Information provided »
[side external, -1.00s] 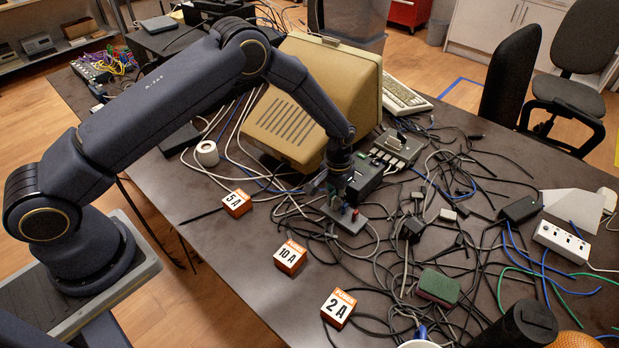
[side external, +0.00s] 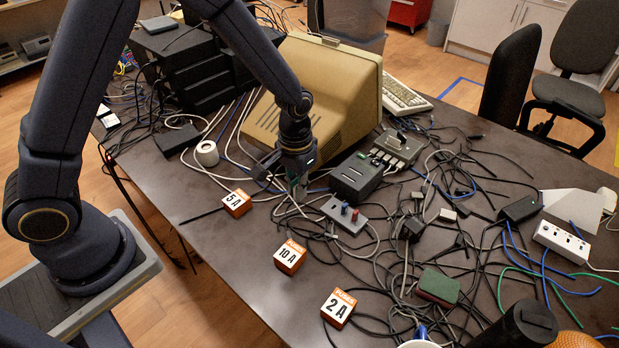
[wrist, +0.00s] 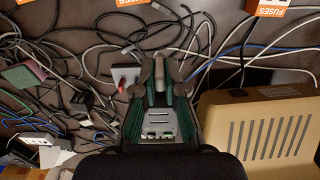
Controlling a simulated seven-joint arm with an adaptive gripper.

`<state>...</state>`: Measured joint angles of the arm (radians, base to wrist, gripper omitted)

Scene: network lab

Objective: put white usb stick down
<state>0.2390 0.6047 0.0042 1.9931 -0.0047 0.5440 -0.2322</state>
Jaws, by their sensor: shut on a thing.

Written task »
Copy out each line that contains the word "state".

Answer in full »
`<state>...</state>`: Measured joint angles of the arm (radians, base to wrist, gripper omitted)
<state>0.2390 0.6047 0.0042 1.9931 -0.0047 0.5440 -0.2322</state>

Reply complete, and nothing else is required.